古代オリエントとは中近東や西アジアと呼ばれる地域のこと。主にメソポタミア文明を中心として東はインド、西はエジプトに至るまでのエリアを指している。

館内は1フロアながら有効的な仕切りを行っており主に6エリアに分かれている。巨大なスクリーンを正面に順路を進むとまずは江上波夫がメインで研究していたというシリアの発掘コーナー。こちらでは生活家屋の復元模型もある。約4000年前の家屋にもバックギャモンのようなゲームがあったらしい。

ガラス展示のコーナーでは最古のオリエントとして、さらに時代を遡って最古の文明が誕生するまでの100万年前からの歴史を辿る旅へ。

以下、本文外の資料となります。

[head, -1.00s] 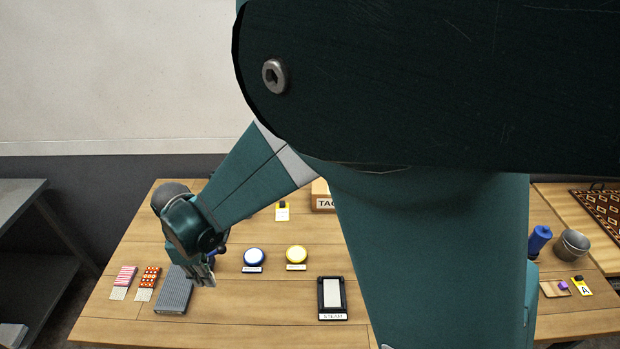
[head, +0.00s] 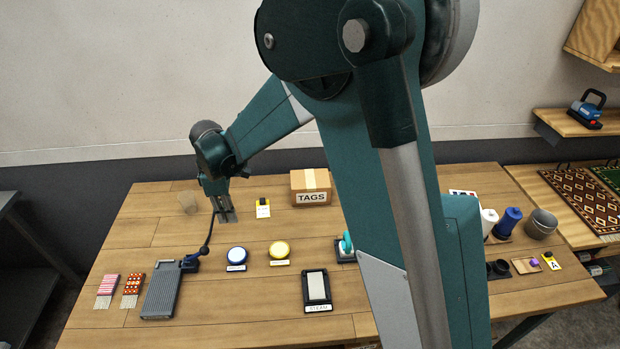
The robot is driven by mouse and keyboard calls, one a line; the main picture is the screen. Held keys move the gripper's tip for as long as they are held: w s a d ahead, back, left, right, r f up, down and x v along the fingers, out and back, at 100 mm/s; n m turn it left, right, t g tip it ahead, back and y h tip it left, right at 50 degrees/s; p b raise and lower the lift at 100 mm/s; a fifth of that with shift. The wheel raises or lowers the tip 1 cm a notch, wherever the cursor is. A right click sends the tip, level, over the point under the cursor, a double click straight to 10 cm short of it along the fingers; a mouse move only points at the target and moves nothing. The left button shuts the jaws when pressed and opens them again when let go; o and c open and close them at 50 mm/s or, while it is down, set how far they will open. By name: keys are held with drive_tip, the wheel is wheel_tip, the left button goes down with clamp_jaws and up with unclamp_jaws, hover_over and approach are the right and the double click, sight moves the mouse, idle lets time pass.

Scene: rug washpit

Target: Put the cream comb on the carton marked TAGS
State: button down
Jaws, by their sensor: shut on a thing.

毎度のことながら、発掘者は何だかわからないような欠片を見て「これは陶器、これは骨」とかって判断できるというのが畏れ入る。自分だったら絶対わからない。

つづいて古代メソポタミアのコーナー。ここでは国家が成立してからの政治や「目には目を」で有名なハンムラビ法典の石柱レプリカが展示されている。本物はルーブル美術館にあるらしい。

次は古代エジプトの文化ということでファラオの仮面などが展示されている。ミイラを入れていた棺もある。ここだけ見るとミイラ展みたいな錯覚を起こさせるが、館全体でのエジプトの比率は少なく中近東の方がメインである。

次には古代イランとその周辺ということで、この辺りになると国家が発達し文化が栄え、豪華な装飾なども身につけられるようになった。金製の首飾りとか、セキュリティ大丈夫なのか心配になるほどである。他にもゆるい顔をしたウシのコブウシ土偶など、目を引く小物の展示が目立つ。

最後のコーナーでは東西文化の交流と称し、仏教文化との交流(仏像の浮彫など)をメインに、ガラス器の発展、リュトン(宗教儀式に使われたと考えられる液体の容器)などが展示されている。

企画展は来たイラクのマイノリティを訪ねてと称して、伝統文化を紹介する写真の展示がメイン。

全てを通してだいたい1時間ほどあれば回れる広さで、キャプションの説明や体験型展示など低年齢層も考慮した説明をしており、さすがサンシャインシティだと感心する。トイレはウォシュレット式。